Political Donations
In the UK, there exists a deep-rooted connection between political parties and wealthy individuals, companies and other organisations like trade unions, where interests and finance intertwine. A primary channel through which this relationship materialises is the mechanism of political donations, made by these groups to political parties. This data visualisation project delves into this world of political donations in the UK and aims to answer a few key questions: Which political parties have brought in the most donations over the years? How have donation flows changed over time? Who have been the main donors propping up each party?

Data
Following the Political Parties, Elections and Referendums Act 2000, the Electoral Commission was established in 2001 to regulate political finance and oversee elections in the UK. So, since 2001, all donations over certain thresholds (outlined below) have had to be reported to the Commission. This data is collated in the Commission’s somewhat shoddy database of donations to British political parties, representatives and other political groups, which is the main data source used in this project.

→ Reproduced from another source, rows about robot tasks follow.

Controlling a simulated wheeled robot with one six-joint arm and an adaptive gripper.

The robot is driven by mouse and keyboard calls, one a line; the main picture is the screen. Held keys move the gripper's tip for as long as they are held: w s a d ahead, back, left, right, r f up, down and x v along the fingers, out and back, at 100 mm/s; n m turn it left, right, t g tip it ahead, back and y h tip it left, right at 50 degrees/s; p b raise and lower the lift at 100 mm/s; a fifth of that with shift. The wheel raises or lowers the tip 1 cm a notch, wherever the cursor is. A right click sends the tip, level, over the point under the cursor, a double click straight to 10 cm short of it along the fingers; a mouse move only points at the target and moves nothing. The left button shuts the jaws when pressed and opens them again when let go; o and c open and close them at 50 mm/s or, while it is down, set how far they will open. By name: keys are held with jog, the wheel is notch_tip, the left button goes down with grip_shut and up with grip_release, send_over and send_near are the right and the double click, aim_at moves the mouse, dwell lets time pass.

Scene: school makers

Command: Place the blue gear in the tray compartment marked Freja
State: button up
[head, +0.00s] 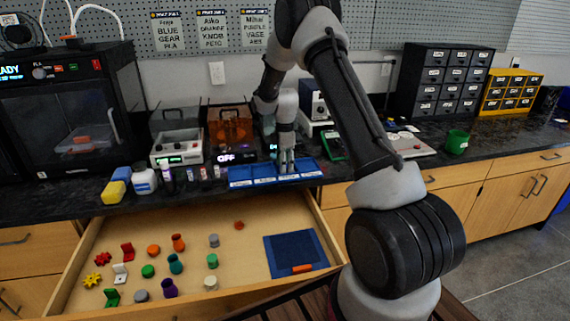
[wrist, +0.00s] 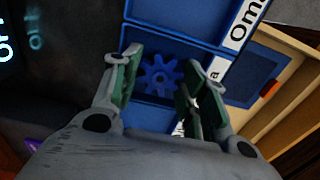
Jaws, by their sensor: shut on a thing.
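The blue gear (wrist: 160,76) shows in the wrist view between the two fingers of my gripper (wrist: 158,82), which is shut on it. The gear is over or inside a blue compartment; its exact height is hard to tell. The blue tray (head: 240,184) lies along the counter's front edge in the head view, with my gripper (head: 287,165) pointing down at its right part. In the wrist view the tray (wrist: 188,22) has a white label strip; "Oma" reads beside the neighbouring compartment, and only a final "a" shows beside the gear's compartment. The gear is hidden in the head view.
Below the tray, an open drawer (head: 205,240) holds several coloured parts and a blue mat (head: 282,243). Small bottles (head: 168,180) stand left of the tray. Bench devices (head: 178,146) stand behind it. A green mug (head: 457,141) is farther right.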

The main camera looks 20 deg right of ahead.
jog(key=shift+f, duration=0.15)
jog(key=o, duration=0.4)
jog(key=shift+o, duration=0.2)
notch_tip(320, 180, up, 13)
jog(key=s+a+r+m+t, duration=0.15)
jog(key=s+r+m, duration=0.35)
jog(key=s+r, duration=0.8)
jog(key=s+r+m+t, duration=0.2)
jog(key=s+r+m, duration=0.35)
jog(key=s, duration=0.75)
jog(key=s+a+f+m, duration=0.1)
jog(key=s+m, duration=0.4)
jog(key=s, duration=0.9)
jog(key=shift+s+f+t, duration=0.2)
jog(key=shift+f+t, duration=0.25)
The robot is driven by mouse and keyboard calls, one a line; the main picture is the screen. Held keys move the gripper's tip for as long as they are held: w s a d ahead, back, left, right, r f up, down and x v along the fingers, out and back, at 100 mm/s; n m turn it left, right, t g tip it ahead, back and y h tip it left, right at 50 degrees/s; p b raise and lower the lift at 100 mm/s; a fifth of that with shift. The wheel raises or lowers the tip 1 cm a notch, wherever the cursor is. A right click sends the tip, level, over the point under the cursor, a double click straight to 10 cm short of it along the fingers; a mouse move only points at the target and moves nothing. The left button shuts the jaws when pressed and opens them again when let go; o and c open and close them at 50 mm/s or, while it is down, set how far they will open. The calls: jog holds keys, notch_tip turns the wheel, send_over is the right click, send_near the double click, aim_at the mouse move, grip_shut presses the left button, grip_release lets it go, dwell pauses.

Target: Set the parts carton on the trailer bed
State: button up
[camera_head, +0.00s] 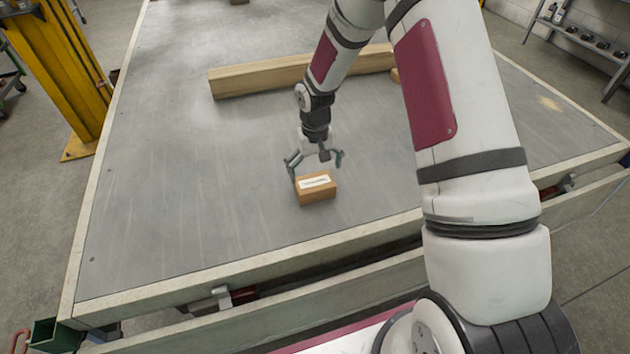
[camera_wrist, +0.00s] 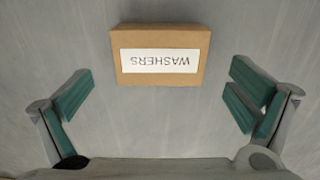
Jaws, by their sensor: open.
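The parts carton (camera_head: 316,194) is a small brown box with a white label. It rests on the grey trailer bed (camera_head: 170,180), toward its front edge. In the wrist view the carton (camera_wrist: 160,78) shows its label, reading "WASHERS" upside down. My gripper (camera_head: 315,164) is just above and behind the carton in the head view. In the wrist view my gripper (camera_wrist: 160,103) is open, with its green-padded fingers spread wide to the left and right of the carton. A gap shows between each finger and the box, and nothing is held.
A long wooden beam (camera_head: 262,78) lies across the bed behind my gripper. A yellow post (camera_head: 62,65) stands off the bed's left side. A shelf with several items (camera_head: 585,42) is at the far right. The bed left of the carton is clear.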

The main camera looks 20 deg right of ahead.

Focusing just on political parties, the database runs from 2001 and includes every donation (and loan) over £7,500 made to central political parties, along with donations over £1,500 made to “party sections” that are not managed by the central party. There are also some additional donations included under £1,500 as well.

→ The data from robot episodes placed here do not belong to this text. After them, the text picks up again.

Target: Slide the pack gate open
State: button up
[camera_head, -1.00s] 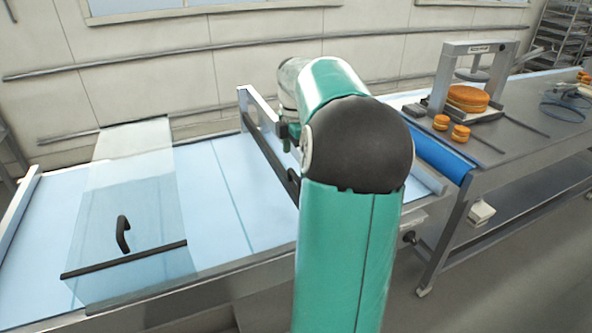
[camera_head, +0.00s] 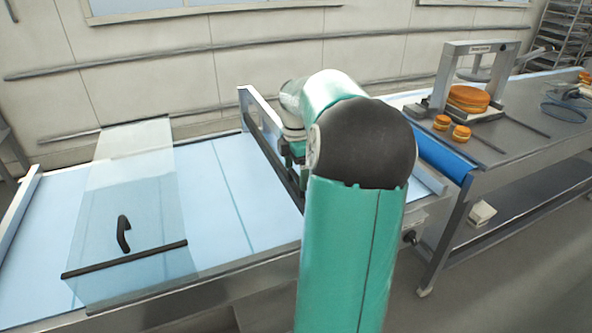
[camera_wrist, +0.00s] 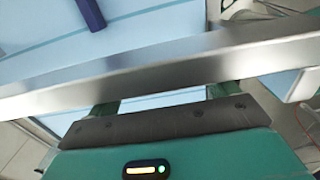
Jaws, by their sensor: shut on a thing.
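The pack gate (camera_head: 256,118) is a pale metal frame with a dark lower rail, standing across the light blue conveyor behind my arm. My arm hides its near part in the head view. In the wrist view a grey metal bar (camera_wrist: 160,72), seemingly part of the gate, crosses the picture in front of my gripper (camera_wrist: 162,98). My gripper's green fingers reach under this bar, and their tips are hidden behind it. My gripper is shut on the gate, but the exact spot held is hidden.
A clear guard with a black handle (camera_head: 123,234) covers the conveyor at the left. At the right a metal table (camera_head: 535,140) carries a press with orange rounds (camera_head: 467,98). A wall with rails stands behind. The conveyor (camera_head: 215,190) between guard and gate looks empty.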

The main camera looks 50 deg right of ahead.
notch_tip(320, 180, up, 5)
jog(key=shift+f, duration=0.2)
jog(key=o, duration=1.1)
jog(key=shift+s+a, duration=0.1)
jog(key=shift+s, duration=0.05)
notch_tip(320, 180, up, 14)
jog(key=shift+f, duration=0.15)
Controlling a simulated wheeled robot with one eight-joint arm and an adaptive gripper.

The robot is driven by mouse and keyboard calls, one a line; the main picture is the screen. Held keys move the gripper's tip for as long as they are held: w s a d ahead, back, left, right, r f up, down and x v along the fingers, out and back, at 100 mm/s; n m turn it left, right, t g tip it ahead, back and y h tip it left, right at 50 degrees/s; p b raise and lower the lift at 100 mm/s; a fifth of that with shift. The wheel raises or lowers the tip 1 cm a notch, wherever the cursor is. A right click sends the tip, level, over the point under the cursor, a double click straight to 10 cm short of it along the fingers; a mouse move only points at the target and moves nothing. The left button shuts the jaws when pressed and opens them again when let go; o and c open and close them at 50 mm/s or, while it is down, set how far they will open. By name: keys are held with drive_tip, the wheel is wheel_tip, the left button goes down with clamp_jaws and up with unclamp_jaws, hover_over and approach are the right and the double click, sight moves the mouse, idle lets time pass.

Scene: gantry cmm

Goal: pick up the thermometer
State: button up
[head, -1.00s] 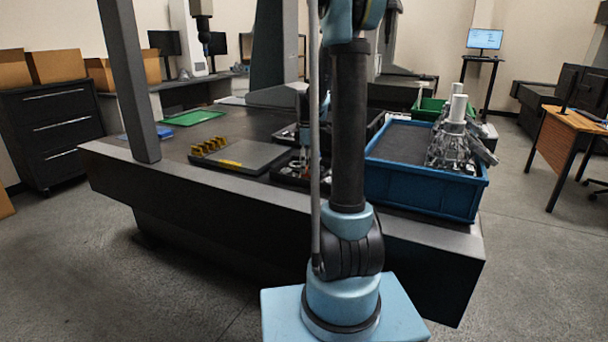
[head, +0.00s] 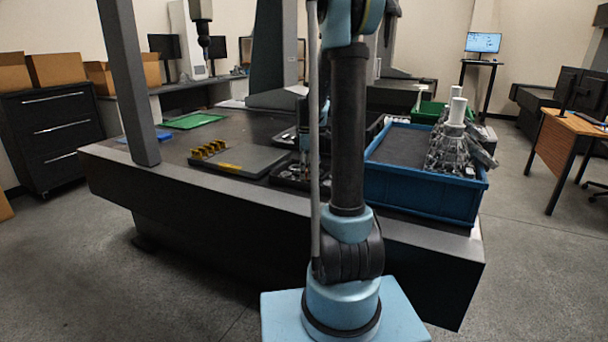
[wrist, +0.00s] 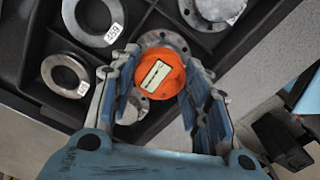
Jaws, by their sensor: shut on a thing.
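The thermometer (wrist: 150,82) shows in the wrist view as a round orange body with a pale rectangular display or label on its face. My gripper (wrist: 157,68) has one finger on each side of it and is shut on it. A black compartment tray (wrist: 142,128) with metal parts lies below; whether the thermometer is clear of the tray is hard to tell. In the head view my gripper (head: 304,160) is small, over the black trays and partly behind my arm; the thermometer cannot be made out there.
Metal rings (wrist: 66,75) with number tags lie in the tray compartments. In the head view a blue bin (head: 420,203) holding metal castings stands right of my arm. A grey plate (head: 238,161) with yellow blocks is to the left. A dark upright post (head: 130,85) rises at the left.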

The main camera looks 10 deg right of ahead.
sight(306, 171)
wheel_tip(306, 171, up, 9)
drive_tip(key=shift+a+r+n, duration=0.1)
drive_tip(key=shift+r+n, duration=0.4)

For each donation, the value, donor’s name and donor type are recorded (e.g. individual, company, trade union), as well as the dates the donation was offered, accepted and then reported to the Commission. The party receiving the donation is of course also included.
The data visualised here is from Quarter 1 2001 to Quarter 1 2022 (by the date the donation was accepted). Note that slightly more recent data is currently available (probably up to Q3 2022), but I haven’t included it due to the time required to update the graphs and clean the additional data.
I found that there were also some duplicate entries in the dataset. This is because around elections some donations are reported twice (due to the Electoral Commission’s methodology), so these, along with returned or forfeited donations have been filtered out. Additionally, donations classed as “Public Funds” were removed, which filters out public funding for party administration costs, known as “short money”.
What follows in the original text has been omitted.